A photo of a moustachioed man smoking a big cigar. (Jimmy Edwards, I think.)

At the bar, instead of the dour indifference we’d received at The Craven Arms, we were immediately engaged in a conversation about beer.

“The North Cotswold is our bestseller at the moment. Cheltenham Gold’s off at the moment but that’ll be back on in a bit.”

While my mates ate their prawn cocktails I drank the best pint of Timothy Taylor Landlord I’d had in years.

Wait – was this the walk talking? No, I don’t think so. It was bitter, flowery, clean and clear. Blossom and fresh bread.

As night came on, our conversation became less coherent and less animated until we were all but drowsing into our pints.

“One more pint? Or a glass of whisky?”

We couldn’t.
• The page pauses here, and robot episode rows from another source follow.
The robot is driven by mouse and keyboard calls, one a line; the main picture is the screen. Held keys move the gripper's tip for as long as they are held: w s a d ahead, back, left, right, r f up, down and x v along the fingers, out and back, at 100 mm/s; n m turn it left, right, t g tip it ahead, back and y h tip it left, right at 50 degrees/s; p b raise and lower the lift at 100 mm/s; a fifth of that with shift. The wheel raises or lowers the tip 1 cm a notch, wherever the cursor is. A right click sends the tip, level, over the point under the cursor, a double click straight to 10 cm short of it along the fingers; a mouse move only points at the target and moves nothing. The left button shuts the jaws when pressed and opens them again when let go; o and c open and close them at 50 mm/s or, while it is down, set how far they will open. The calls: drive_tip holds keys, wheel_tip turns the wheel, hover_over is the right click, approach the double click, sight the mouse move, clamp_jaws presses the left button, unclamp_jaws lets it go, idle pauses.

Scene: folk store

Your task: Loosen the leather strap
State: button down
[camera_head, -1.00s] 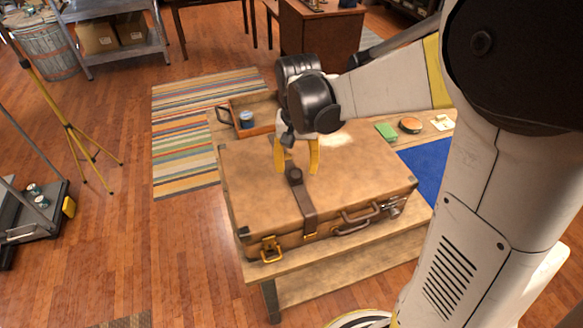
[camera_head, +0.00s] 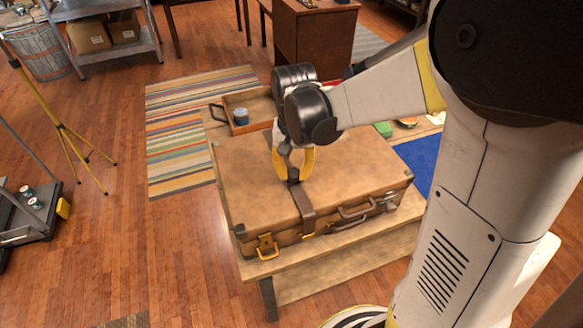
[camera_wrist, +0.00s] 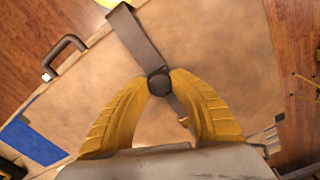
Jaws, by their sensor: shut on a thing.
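The tan suitcase (camera_head: 255,180) lies flat on a wooden bench. The dark brown leather strap (camera_head: 306,208) runs over its lid and down the front side. My gripper (camera_head: 293,178) is over the lid at the strap's upper part. In the wrist view, the yellow fingers of my gripper (camera_wrist: 159,84) close on a round dark knob (camera_wrist: 158,83) on the strap (camera_wrist: 137,36). A small brass-coloured piece (camera_wrist: 184,121) shows on the strap between the fingers. The far part of the strap is hidden by my gripper.
A brass clasp (camera_head: 266,246) and a handle (camera_head: 356,211) are on the suitcase's front. A blue mat (camera_head: 416,163) lies at right. A yellow tripod (camera_head: 68,135) stands at left.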

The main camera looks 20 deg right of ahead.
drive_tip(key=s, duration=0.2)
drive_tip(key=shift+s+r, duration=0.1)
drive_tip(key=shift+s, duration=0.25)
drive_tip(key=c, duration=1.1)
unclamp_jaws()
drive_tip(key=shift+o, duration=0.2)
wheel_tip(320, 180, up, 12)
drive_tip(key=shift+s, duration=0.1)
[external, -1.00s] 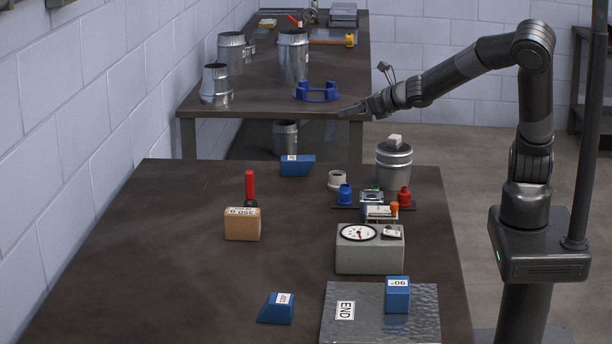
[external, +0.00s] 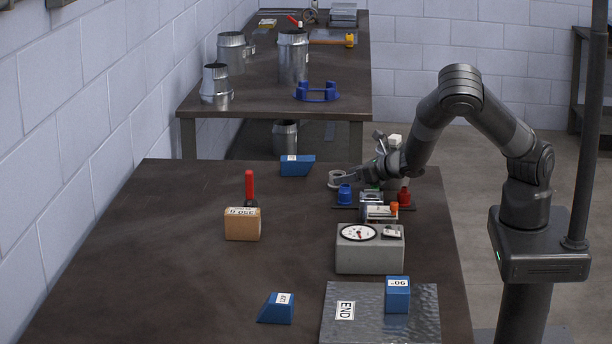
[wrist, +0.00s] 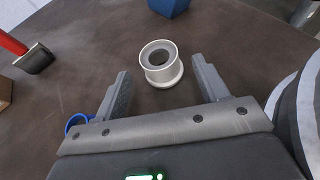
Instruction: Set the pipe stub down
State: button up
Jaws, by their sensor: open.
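The pipe stub (external: 336,176) is a short pale grey ring with a wider flange at its foot. It stands upright on the front table, and in the wrist view the stub (wrist: 161,63) shows its open bore. My gripper (external: 347,181) is low over the table beside the stub in the external view. In the wrist view my gripper (wrist: 160,85) is open, with its two fingers apart and the stub between and just beyond their tips. I see no finger touching it. The arm hides part of the area behind it.
A blue block (external: 297,165) lies left of the stub. A dark tray with a blue bottle (external: 344,193) and a red bottle (external: 404,196) is close in front.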

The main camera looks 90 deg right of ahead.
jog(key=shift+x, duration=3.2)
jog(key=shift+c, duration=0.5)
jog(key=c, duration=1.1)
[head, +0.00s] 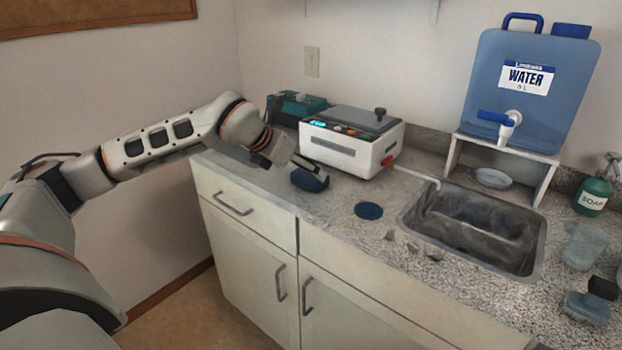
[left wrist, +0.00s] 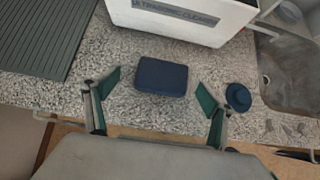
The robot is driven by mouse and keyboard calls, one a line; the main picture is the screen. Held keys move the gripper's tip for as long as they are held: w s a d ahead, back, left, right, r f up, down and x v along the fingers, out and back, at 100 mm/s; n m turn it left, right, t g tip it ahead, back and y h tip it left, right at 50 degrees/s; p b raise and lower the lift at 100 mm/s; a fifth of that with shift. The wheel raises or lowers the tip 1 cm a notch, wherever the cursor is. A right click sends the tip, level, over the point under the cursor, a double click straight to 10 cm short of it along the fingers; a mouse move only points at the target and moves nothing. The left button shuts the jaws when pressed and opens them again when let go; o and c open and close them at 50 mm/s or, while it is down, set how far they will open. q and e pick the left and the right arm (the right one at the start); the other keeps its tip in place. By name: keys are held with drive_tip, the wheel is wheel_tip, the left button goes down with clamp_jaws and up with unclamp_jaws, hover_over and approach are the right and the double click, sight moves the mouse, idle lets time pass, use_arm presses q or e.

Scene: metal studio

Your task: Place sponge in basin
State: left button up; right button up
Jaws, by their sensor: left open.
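The dark blue sponge (head: 310,181) lies on the speckled counter in front of the white cleaner box. In the left wrist view the sponge (left wrist: 162,77) is a rounded block, lying ahead of and between the spread fingers. My left gripper (head: 298,166) is open and empty, close to the sponge; its fingers (left wrist: 159,82) show a gap on both sides of it. The basin (head: 475,232) is a grey metal sink set in the counter at the right; its edge also shows in the left wrist view (left wrist: 290,75). My right gripper is not in view.
The white cleaner box (head: 345,150) stands behind the sponge. A dark blue disc (head: 369,211) lies between sponge and basin. A blue water container (head: 530,95) on a stand is behind the basin; a soap bottle (head: 594,194) is at its right. A ribbed mat (left wrist: 45,38) is left.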

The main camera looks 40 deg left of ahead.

We didn’t.


The next morning, barely able to move, we gathered around the breakfast table.

“That Cheltenham Gold was so good,” said one of my pals, “that I was thinking about going back for opening time to get one more in before we leave.”

But there was no time. We had a steam train to catch.
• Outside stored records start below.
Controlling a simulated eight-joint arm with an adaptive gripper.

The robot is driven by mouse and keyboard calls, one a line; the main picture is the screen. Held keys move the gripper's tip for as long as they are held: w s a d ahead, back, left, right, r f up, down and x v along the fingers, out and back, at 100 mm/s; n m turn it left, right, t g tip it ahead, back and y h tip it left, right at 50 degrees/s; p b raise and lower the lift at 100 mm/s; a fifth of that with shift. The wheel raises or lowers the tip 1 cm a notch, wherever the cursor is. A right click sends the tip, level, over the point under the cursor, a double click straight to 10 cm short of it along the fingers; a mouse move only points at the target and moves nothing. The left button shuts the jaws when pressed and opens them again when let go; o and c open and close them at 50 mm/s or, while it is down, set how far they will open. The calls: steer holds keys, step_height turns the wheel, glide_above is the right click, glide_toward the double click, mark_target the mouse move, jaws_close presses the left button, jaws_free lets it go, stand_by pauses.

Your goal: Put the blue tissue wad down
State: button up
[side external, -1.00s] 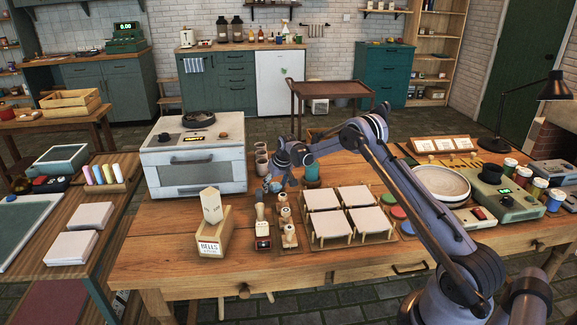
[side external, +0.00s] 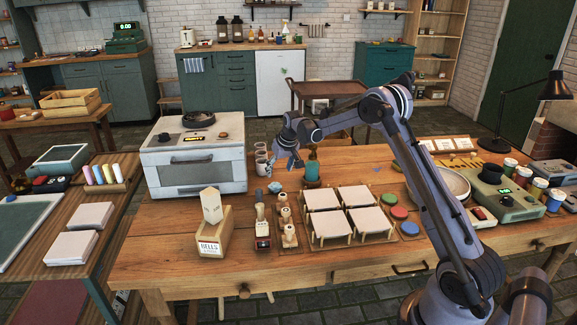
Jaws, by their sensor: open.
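The blue tissue wad (side external: 275,187) is a small pale blue crumple. It appears to rest on the wooden table (side external: 180,235), behind the small wooden stamps and left of the teal bottle. My gripper (side external: 287,166) is open and empty above and slightly right of the wad, with its fingers pointing down. A gap shows between the fingertips and the wad.
The teal bottle (side external: 312,172) stands close to the right of my gripper, and cups (side external: 261,160) stand close to its left. Wooden stamps (side external: 284,212) are in front. Several white tiles on stands (side external: 330,228) lie to the right. A white oven (side external: 195,160) stands at left.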

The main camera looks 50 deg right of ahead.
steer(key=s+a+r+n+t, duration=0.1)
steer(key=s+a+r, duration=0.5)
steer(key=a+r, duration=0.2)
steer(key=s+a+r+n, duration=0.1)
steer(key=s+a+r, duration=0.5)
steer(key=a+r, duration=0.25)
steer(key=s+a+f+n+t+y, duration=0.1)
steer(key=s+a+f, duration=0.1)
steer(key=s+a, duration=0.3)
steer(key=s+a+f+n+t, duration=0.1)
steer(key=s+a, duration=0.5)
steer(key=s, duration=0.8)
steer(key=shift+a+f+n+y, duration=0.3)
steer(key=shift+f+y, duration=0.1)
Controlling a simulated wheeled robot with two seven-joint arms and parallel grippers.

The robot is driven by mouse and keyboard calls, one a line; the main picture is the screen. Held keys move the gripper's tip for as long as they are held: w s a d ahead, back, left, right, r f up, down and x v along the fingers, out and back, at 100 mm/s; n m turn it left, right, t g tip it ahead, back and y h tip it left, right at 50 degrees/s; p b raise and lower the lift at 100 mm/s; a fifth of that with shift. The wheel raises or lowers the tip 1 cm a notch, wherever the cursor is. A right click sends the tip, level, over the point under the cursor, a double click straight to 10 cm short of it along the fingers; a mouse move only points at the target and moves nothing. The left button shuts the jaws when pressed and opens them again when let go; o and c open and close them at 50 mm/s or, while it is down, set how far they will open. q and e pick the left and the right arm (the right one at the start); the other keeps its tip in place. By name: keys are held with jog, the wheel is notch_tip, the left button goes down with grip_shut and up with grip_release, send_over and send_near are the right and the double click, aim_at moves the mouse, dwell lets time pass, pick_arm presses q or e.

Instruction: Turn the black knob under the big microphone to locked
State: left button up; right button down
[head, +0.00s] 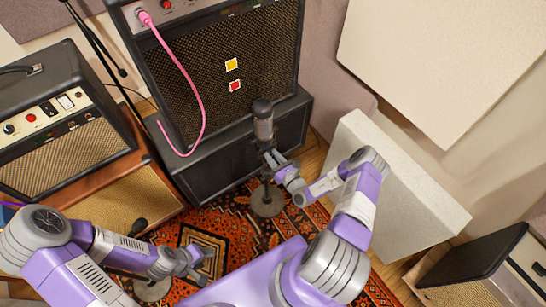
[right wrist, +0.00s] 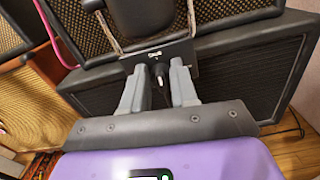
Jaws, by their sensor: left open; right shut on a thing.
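The big microphone (head: 263,118) stands upright on a stand with a round base (head: 268,201) on the rug. Its dark body (right wrist: 143,18) also shows at the top of the right wrist view. Below it is a dark bracket plate with the small black knob (right wrist: 160,70), with a small pale mark above it. My right gripper (right wrist: 159,73) has its two grey fingers on either side of the knob and is shut on it. The knob's turn angle is hard to read. In the head view, my right gripper (head: 271,160) is just below the microphone. My left gripper (head: 198,262) is open and low at the left.
A large amp (head: 225,75) with a pink cable (head: 190,85) stands on a black cabinet (head: 240,150) behind the microphone. Another amp (head: 65,120) is at the left. A pale panel (head: 410,200) leans at the right. A second stand's base (head: 152,290) is near my left gripper.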

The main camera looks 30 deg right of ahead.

4 replies on “From pub to pub in the company of friends”

Thanks, Sue! I hesitated to write what amounts to ”I went to the pub with my mates” but all these years of practice mean I can usually find some kind of angle.

Fantastic story!

There really is nothing better than hiking and drinking – such a shame the US seems to insist on putting trails in the middle of nowhere. When my wife and I did the West Highland Way, back before the twins came along, lunchtime pints and then evening drinking having completed another stretch was almost more enjoyable than the hike itself.

Haven’t thought about Broadway in many years though, when I was a kid we had a Cavalier caravan and would spend many weekends in Broadway at the caravan park (does it even still exist?). I have memories of eating a divine game pie from a shop in the village, playing football with my brothers, and on one memorable occasion the caravan unhitching itself on the A34 on the way back to Arborfield, where dad was stationed at the time – my nan almost had kittens in the back of our Peugeot 504.